DistributionalRegressionPDF is a single-file Python module for estimating the full conditional probability density function of a scalar outcome y given covariates X.

The implementation is aimed at distributional regression problems where the object of interest is not just E[y | x] or a few quantiles, but the entire conditional distribution:

\[ f(y \mid x). \]

This is especially useful when the conditional outcome distribution is asymmetric, heteroskedastic, heavy-tailed, or otherwise far from Gaussian. A motivating example is conditional wage growth: workers with similar observed covariates may have very different upside risk, downside risk, and tail behavior, and those features can matter for forecasting, policy analysis, and counterfactual exercises.

What This Module Is For
#

Suppose y is wage growth over the next year and x includes worker characteristics such as:

  • current wage level
  • age
  • tenure
  • education
  • occupation or industry indicators
  • local labor-market conditions

In many applications, the conditional distribution of wage growth is:

  • skewed rather than symmetric
  • more dispersed for some workers than others
  • potentially long-tailed on the upside or downside
  • not well described by a simple Gaussian location-scale model

This module fits a flexible conditional density model that can learn those features directly. Instead of only predicting a conditional mean, it can answer questions like:

  • What is the predicted density of wage growth for a worker with a given profile?
  • How does the right tail change with education or tenure?
  • How much probability mass sits below zero wage growth for different workers?
  • How different are the full predictive distributions across groups, not just their averages?

Wage-Growth Illustration
#

Below is a stylized example in which y is wage growth and X contains worker covariates. The model is fit once, then used to evaluate the full predicted density for a given worker profile.

import numpy as np
from distributional_regression_pdf import DistributionalRegressionPDF

rng = np.random.default_rng(123)
n = 1500

# Example covariates:
# x0 = baseline wage proxy
# x1 = tenure
# x2 = local labor market strength
X = rng.normal(size=(n, 3))

# Synthetic wage-growth-like outcome with asymmetry and right tail
loc = 0.015 + 0.02 * np.tanh(X[:, 0]) - 0.01 * X[:, 1]
sigma = 0.18 + 0.05 * np.abs(X[:, 2])
tail = rng.lognormal(mean=0.04 * X[:, 0], sigma=sigma)
y = loc + tail - np.exp(0.04 * X[:, 0] + 0.5 * sigma**2)

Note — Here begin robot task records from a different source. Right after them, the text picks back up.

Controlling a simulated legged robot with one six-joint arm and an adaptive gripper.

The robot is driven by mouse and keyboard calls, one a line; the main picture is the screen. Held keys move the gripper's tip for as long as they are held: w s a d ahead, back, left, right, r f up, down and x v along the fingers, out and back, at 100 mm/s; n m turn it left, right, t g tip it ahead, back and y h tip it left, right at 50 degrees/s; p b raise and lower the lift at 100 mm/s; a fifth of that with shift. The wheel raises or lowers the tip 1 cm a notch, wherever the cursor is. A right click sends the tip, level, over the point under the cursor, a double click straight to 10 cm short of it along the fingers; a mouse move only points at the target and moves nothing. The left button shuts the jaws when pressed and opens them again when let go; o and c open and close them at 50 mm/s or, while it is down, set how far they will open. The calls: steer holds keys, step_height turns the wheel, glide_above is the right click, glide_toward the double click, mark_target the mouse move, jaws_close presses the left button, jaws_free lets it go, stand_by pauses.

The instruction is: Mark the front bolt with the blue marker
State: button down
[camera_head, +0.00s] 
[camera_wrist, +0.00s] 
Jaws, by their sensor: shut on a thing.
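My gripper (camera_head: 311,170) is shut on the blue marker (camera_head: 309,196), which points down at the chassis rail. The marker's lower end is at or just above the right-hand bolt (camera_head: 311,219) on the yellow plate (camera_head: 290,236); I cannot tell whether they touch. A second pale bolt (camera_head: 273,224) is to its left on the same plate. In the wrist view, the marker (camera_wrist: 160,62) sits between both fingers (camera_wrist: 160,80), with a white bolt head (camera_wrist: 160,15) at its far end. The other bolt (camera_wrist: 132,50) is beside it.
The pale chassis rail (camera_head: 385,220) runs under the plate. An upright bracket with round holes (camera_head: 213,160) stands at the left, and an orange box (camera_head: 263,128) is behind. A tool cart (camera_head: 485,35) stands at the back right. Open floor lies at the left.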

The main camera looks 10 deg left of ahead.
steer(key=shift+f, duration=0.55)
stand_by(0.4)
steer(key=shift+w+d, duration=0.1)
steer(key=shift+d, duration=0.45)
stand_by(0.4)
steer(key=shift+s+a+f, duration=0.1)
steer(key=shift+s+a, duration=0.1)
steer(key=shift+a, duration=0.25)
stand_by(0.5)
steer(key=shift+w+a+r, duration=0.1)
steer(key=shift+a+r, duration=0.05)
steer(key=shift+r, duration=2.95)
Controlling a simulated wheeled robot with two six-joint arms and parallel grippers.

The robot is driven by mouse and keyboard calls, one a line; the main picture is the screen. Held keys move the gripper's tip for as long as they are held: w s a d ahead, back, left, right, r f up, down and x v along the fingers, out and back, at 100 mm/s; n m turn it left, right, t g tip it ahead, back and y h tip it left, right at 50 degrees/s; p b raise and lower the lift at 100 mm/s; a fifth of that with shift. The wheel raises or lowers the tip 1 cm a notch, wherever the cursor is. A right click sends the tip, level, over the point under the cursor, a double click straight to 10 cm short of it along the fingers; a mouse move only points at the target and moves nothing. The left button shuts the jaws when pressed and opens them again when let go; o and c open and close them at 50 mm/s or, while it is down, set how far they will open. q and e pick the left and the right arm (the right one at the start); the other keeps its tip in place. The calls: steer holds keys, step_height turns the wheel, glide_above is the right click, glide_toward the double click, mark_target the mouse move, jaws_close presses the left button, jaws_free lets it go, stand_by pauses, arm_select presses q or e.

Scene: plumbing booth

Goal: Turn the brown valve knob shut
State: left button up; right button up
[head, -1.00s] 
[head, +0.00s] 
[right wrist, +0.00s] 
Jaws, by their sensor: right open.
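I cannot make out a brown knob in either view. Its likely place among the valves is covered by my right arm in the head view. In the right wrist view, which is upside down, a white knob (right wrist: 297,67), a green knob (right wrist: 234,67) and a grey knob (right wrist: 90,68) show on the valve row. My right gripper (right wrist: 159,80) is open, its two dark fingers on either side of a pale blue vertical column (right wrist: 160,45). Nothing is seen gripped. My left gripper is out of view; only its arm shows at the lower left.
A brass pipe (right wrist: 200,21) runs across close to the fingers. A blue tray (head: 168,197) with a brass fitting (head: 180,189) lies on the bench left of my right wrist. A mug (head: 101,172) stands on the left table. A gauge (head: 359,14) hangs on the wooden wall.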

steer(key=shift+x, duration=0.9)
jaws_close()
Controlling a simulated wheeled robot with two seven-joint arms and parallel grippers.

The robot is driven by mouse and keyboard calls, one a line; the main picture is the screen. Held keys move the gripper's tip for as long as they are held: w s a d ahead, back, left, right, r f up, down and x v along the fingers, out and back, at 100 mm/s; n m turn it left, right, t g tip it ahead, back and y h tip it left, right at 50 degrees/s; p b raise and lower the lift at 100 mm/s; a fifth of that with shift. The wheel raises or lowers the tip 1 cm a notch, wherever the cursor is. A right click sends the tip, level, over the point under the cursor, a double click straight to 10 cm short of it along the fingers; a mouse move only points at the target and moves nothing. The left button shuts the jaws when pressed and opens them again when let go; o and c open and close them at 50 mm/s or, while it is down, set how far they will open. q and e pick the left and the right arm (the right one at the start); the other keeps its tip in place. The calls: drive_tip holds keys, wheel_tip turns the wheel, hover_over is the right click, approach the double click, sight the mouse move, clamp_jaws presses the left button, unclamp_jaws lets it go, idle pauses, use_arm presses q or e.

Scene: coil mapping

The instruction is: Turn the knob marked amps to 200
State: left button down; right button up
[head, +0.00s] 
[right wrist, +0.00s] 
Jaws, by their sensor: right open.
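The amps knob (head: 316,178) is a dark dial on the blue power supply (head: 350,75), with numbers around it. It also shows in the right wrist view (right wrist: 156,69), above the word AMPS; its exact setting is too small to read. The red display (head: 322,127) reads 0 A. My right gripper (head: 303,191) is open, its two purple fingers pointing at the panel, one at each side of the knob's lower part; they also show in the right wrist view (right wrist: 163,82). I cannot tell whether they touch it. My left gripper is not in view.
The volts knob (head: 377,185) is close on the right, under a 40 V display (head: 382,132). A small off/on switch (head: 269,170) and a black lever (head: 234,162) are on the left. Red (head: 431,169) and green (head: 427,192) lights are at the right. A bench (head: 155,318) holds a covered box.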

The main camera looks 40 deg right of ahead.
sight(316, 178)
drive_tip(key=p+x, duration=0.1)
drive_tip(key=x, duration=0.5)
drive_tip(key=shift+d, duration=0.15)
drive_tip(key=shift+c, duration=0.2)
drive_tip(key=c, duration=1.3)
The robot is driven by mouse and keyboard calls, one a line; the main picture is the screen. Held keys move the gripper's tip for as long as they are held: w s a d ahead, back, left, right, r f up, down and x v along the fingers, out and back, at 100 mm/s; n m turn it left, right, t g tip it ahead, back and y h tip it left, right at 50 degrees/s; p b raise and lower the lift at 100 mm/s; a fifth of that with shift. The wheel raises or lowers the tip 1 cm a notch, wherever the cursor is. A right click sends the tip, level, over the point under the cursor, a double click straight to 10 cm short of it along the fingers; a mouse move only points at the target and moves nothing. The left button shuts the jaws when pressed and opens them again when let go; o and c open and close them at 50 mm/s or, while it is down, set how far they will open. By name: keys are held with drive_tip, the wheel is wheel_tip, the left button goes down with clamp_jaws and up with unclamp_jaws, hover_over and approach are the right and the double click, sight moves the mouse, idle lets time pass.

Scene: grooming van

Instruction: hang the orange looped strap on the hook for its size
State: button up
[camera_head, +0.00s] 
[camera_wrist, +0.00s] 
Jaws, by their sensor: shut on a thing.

mod = DistributionalRegressionPDF(
    basis="chebyshev",
    degree_y=5,
    degree_x=2,
    include_interactions=True,
    x_interaction_order=1,
    n_integration_nodes=64,
)

mod.fit(
    y,
    X,
    l1_alpha=1e-4,
    l2_alpha=1e-3,
    cv=True,
    folds=3,
    rng=1234,
)

# Evaluate the conditional PDF for one worker profile
x_worker = np.array([0.5, 1.0, -0.25])
y_grid = np.linspace(mod.y_domain_[0], mod.y_domain_[1], 300)
pdf_vals = mod.pdf(y_grid, x_worker)

print(mod.summary())
print("Probability density at zero wage growth:", mod.pdf(0.0, x_worker))

Interpretation:

  • pdf_vals is the fitted conditional density curve for that worker profile.
  • The mass below zero can be approximated using mod.cdf(0.0, x_worker).
  • The shape of pdf_vals reveals skewness, tail thickness, and dispersion in a way that a mean regression cannot.

Underlying Ideas
#

High-level idea
#

The module uses a sieve-based conditional density model. A sieve estimator approximates an unknown infinite-dimensional object, here a conditional density, by a flexible but finite-dimensional basis expansion whose complexity can grow with the sample size.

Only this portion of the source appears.